WU Baizhou1,LI Jie1,2(),HE Hu1,2,HOU You1,2,JIA Yingqi1,FENG Shenxing1   

  1. 1 The Key Laboratory of Psychology, Inner Mongolia Normal University, Hohhot 010022, China
    2 College of Psychology, Inner Mongolia Normal University, Hohhot 010022, China
  • Received:2018-01-30 Published:2019-02-25 Online:2018-12-24
  • Contact: Jie LI E-mail:healthlj2004@163.com

Abstract:

Categorical perception of color (CCP) refers to the phenomenon by which the discrimination of between-category (BC) colors (i.e., colors that fall into different color categories) is faster and more accurate than the discrimination of within-category (WC) colors (i.e., colors that belong to the same category). Theoretical controversy exists regarding the influence of perception and language on CCP. The perception-based view holds that, although different lexical codes may be used, language does not affect CCP. In contrast, the language-based view suggests that language can influence the speaker’s thought, and thus, language exerts an influence on CCP. Several studies of CCP have provided evidence supporting both views.
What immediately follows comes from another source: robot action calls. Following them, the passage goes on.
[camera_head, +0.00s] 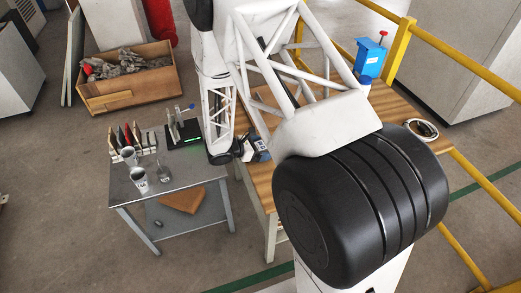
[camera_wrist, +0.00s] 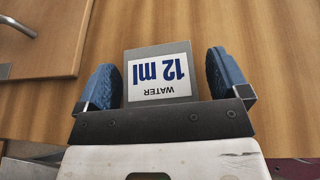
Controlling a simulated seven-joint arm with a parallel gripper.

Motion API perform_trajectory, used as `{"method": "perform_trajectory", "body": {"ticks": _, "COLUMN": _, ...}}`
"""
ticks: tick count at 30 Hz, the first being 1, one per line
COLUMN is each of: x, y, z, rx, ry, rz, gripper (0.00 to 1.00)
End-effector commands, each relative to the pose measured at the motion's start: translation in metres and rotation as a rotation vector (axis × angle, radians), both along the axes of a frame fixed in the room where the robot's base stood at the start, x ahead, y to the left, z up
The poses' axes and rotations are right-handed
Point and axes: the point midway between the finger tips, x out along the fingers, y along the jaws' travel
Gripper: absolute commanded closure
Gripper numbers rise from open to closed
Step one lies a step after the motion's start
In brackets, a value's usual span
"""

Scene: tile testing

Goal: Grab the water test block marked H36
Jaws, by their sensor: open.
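A grey block (camera_wrist: 160,53) with a white label lies on the wooden tabletop in the wrist view. The label reads "WATER" and "12 ml", upside down in the picture; no H36 mark shows on it. My gripper (camera_wrist: 161,66) is open, with one blue-padded finger on each side of the block. Gaps show between the block and both pads. The block's near end is hidden behind the dark gripper bar. In the head view, my gripper (camera_head: 252,149) is low at the left edge of the wooden table, and my arm hides much of that area.
A wooden board with a metal handle (camera_wrist: 20,27) is at the upper left of the wrist view. In the head view, a grey metal table (camera_head: 185,178) holds cups and a rack of tiles. A blue device (camera_head: 370,57) and a cable coil (camera_head: 421,129) are on the wooden table (camera_head: 395,103).

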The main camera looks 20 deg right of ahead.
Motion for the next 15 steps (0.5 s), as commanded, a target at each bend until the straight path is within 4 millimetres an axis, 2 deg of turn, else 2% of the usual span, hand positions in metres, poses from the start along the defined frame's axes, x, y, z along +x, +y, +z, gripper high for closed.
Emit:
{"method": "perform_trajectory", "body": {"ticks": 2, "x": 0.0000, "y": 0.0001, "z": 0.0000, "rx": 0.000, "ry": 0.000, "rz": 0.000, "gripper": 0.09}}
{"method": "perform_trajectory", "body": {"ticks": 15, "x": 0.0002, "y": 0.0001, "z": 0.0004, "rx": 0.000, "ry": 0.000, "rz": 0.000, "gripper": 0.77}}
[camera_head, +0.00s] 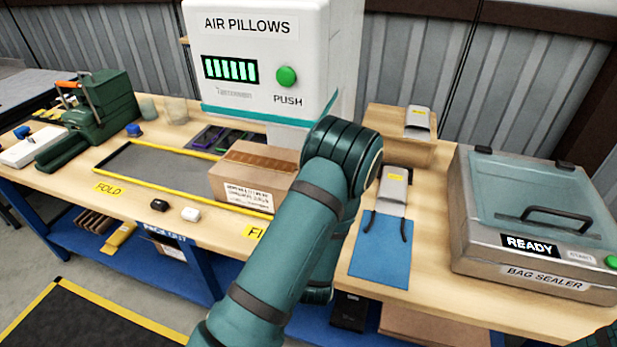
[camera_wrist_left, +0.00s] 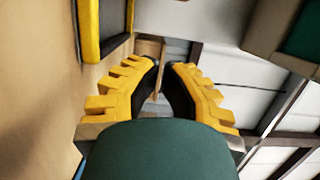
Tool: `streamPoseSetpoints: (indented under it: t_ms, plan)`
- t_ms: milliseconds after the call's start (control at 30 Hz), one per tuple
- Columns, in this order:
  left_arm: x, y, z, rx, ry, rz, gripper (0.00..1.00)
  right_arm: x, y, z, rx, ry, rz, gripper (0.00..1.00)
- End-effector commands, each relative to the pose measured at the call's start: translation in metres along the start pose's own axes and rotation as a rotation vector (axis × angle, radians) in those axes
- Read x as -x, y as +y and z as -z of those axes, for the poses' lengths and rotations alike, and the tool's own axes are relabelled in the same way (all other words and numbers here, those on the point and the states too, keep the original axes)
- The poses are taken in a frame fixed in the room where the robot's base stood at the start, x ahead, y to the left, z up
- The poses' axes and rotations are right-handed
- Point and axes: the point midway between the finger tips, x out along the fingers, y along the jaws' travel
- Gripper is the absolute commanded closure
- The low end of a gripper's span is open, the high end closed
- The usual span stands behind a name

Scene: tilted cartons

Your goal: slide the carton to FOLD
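The brown carton (camera_head: 252,178), with a white printed label on its front, sits at the right end of a yellow-edged track (camera_head: 135,191) on the workbench. The yellow FOLD label (camera_head: 108,189) is by the track's left end. A second yellow label (camera_head: 253,231), partly hidden by my arm, is below the carton. My green left arm covers the carton's right side, and its gripper is hidden in the head view. In the left wrist view the left gripper (camera_wrist_left: 164,64) has a narrow gap between its fingertips. A brown surface shows beyond them; I cannot tell whether it is the carton. My right gripper is not visible.
The AIR PILLOWS machine (camera_head: 258,60) stands behind the carton. A black object (camera_head: 159,205) and a white object (camera_head: 190,214) lie before the track. The grey track floor (camera_head: 160,168) left of the carton is clear. The bag sealer (camera_head: 535,225) stands right.

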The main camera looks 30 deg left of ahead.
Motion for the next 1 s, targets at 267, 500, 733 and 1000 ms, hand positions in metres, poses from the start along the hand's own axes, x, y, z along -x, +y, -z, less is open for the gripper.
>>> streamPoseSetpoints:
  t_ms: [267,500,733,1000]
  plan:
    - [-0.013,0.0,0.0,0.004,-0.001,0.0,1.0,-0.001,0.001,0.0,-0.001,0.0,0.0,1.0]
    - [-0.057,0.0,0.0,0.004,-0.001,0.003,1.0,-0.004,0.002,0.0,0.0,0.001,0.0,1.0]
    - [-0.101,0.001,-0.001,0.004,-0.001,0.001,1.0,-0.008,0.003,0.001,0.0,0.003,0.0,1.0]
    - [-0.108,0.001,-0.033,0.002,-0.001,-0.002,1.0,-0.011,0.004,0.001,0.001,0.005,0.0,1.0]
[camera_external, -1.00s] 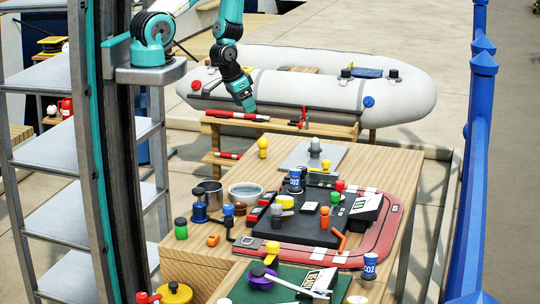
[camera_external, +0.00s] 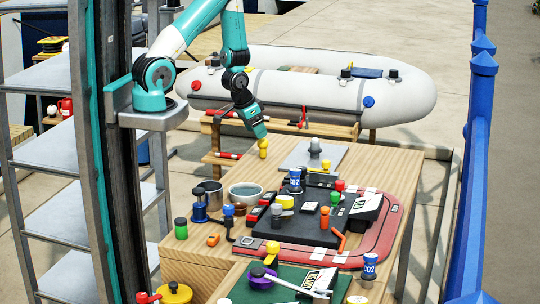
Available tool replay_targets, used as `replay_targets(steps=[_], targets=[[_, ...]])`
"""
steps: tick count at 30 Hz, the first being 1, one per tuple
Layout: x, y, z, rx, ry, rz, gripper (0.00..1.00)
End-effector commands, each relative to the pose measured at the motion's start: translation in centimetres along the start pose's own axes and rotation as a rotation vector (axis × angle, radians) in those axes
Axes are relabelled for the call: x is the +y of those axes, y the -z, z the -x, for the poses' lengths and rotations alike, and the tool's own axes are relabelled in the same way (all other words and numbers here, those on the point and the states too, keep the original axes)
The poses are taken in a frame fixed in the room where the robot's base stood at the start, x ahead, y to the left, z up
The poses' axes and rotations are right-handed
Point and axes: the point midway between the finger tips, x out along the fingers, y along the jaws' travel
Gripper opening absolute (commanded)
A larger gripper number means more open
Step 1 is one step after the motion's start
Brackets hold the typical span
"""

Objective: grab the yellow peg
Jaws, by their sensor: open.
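A yellow peg (camera_external: 263,148) stands upright near the far left corner of the wooden table. My gripper (camera_external: 262,136) points down right at the top of this peg, and the fingertips overlap the peg's head in the picture. I cannot tell whether the fingers are around the peg or just above or behind it. Another yellow-topped peg (camera_external: 271,252) stands near the green board at the front.
The wooden table (camera_external: 352,160) holds a black tray and a red life vest (camera_external: 392,222) with several coloured pegs. A metal cup (camera_external: 210,190) and a bowl (camera_external: 246,194) stand at the left. A grey plate with a grey peg (camera_external: 315,148) lies right of my gripper. A white dinghy (camera_external: 330,95) lies behind.

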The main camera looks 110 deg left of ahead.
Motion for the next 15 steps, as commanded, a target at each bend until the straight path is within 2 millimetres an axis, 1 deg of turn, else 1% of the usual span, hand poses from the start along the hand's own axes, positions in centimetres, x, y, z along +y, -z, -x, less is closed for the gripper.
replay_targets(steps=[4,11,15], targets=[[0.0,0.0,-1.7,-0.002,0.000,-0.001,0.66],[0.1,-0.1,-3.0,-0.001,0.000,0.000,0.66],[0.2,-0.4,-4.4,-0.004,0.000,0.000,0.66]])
In recent years, a new theory, the categorical/verbal label comparisons (VLC) model, has been developed in which it is argued that cognitive conflict between a combination of semantic and perceptual processes leads to CCP, and thus, this effect is essentially one of cognitive processing rather than perceptual recognition or lexical codes. This study attempts to investigate the role of perception and language in CCP by changing participants’ ability to process information regarding either color vision or semantics.
In this study, participants were required to perform a visual search task to find the only chip (object) that was different in color from 12 other chips (background) around a fixation point. The participants were asked to press “f” when the object was presented to the left of the fixation point and “j” when the object was presented to the right of the fixation point. In Experiment 1, color vision fatigue was used to disturb the color vision of 26 university students who were randomly selected to perform a shape discrimination task unrelated to CCP. In the fatigued condition, two colors belonging to the same category flickered on the screen at 50 Hz for 15 s, and then, 12 trials of the visual search task were performed. In the nonfatigued condition, a constant gray background was presented on the screen lasting 15 s, followed by the visual search task. In Experiment 2, semantic satiation was used to disturb the semantic processing of 22 university students who were randomly selected to perform a meaning-judgment task unrelated to CCP, in which the meaning of a word on the screen was either that of a color or a facial expression. In the high-satiation condition, 60 equivalent color words and 6 noncolor words were judged, and then, 12 trials of the visual search task were performed. In the low-satiation condition, 60 equivalents facial expression words and 6 color words were judged, followed by the visual search task.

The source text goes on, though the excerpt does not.